▸ Problem details
Retype exactly the lines that start at the line with "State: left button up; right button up" and end at the final line, both included, and leave out every picture.
○ ○ ○ ○ ○ ○ ○
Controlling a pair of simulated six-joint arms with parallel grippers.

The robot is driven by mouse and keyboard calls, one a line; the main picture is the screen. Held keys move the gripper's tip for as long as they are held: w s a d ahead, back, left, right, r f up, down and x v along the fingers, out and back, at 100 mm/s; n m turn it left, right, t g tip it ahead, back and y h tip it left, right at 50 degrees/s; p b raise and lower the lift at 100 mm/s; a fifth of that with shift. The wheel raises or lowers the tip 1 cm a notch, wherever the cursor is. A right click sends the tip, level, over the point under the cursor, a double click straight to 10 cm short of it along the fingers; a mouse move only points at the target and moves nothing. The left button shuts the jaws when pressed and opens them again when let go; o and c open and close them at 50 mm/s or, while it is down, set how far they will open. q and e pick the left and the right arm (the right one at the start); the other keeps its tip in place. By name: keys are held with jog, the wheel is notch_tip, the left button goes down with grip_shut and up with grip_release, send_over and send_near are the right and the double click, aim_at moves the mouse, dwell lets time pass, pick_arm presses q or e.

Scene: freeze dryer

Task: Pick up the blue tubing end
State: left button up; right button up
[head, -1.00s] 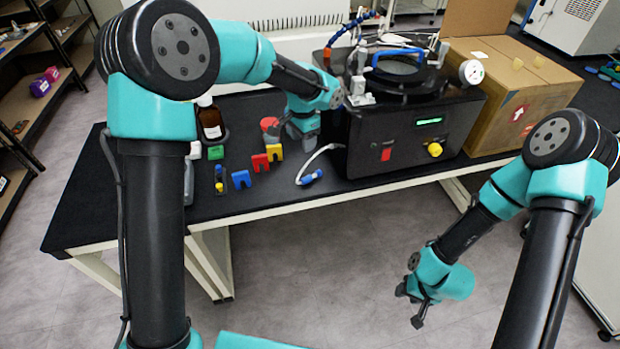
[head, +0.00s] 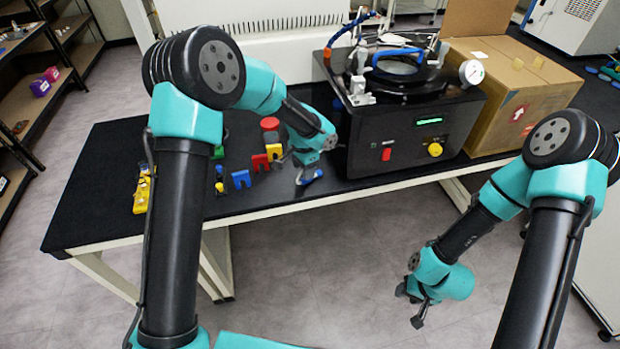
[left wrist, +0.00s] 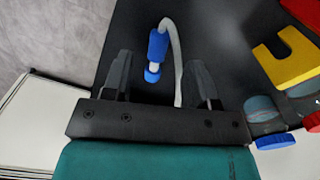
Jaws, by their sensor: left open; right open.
○ ○ ○ ○ ○ ○ ○
▸ Answer to this problem
State: left button up; right button up
[head, -1.00s] 
[head, +0.00s] 
[left wrist, +0.00s] 
Jaws, by their sensor: left open; right open.

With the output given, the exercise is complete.